State transportation engineers released a new plan Monday for a long-awaited connector road they say will alleviate traffic jams and improve safety for visitors to the N.C. Zoo and for those who live near the popular park outside Asheboro.
The latest iteration of the zoo connector, which will run between the zoo and the planned U.S. 64 Bypass south of Asheboro, is the one the state Department of Transportation will put out to bid this spring. It will take most zoo traffic off N.C. 159, a winding two-lane rural route lined with dozens of houses.
On the zoo’s busiest days, N.C. 159 gets overwhelmed, especially in the evening when thousands of vehicles try to leave the park at the same time. Though signs direct them left out of the zoo toward four-lane U.S. 220, 3 miles away, most drivers try to go out the way they came in, via N.C. 159 back to U.S. 64 that runs through Asheboro.

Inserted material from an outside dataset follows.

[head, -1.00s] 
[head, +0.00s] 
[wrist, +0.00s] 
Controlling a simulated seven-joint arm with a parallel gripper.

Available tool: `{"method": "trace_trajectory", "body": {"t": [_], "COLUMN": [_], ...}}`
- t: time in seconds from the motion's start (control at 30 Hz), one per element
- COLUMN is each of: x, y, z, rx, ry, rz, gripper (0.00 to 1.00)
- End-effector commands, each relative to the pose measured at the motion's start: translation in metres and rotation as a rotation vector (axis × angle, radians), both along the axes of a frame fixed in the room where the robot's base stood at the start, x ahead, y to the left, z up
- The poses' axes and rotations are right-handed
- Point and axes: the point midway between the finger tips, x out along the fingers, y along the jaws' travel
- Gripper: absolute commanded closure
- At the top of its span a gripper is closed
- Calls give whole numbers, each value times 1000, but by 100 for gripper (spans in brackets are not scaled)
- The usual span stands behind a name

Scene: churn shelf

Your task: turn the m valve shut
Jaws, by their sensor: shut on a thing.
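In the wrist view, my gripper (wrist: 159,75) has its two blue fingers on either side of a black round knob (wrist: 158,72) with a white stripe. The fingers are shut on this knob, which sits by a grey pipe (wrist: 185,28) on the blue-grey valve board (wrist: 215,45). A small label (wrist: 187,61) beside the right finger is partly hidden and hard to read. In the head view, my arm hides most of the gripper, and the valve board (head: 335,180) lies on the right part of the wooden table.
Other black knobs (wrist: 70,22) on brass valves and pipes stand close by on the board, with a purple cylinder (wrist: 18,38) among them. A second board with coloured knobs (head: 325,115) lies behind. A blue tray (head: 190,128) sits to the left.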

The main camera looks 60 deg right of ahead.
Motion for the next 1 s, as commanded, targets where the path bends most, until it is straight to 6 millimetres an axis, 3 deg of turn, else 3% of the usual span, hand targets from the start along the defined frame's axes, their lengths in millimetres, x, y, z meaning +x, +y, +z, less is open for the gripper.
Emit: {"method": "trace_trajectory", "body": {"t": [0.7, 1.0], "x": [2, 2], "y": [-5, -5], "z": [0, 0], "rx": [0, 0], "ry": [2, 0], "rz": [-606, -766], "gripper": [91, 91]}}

At the intersection of N.C. 159 and U.S. 64, left-turning vehicles sometimes back up several miles toward the zoo.
When the zoo was built in the 1970s, the plan was to have a limited-access connector road off of U.S. 220 south of Asheboro. That plan was abandoned in favor of a connector road off the U.S. 64 Bypass, a road that has taken decades to get funded.
When the $370 million bypass finally was funded, it did not include the connector road. After complaints from the zoo and those who live along N.C. 159, the state added the connector back in, but only partially. Zoo traffic still would have had to travel the last mile along existing N.C. 159.
After hearing more complaints, engineers designed this route, which creates a new road all the way from the zoo to U.S. 64. Drivers will be able to get off the connector onto N.C. 159 and go directly to Asheboro if they like. South of that point, N.C. 159 will be a dead-end road for local traffic only.
Greg Gallimore, who lives on N.C. 159, is one of several residents who complained that zoo traffic posed a danger to them and to the park’s visitors. He feared an activity bus would one day slam into the back of one of his farm vehicles as he tried to pull onto the road.
The new route will bisect Gallimore’s cattle farm. He’s disappointed to lose his land, he said, “But I told the engineers: You just saved somebody’s life.”
The Transportation Department plans to open bids for the project in May and award the contract in June.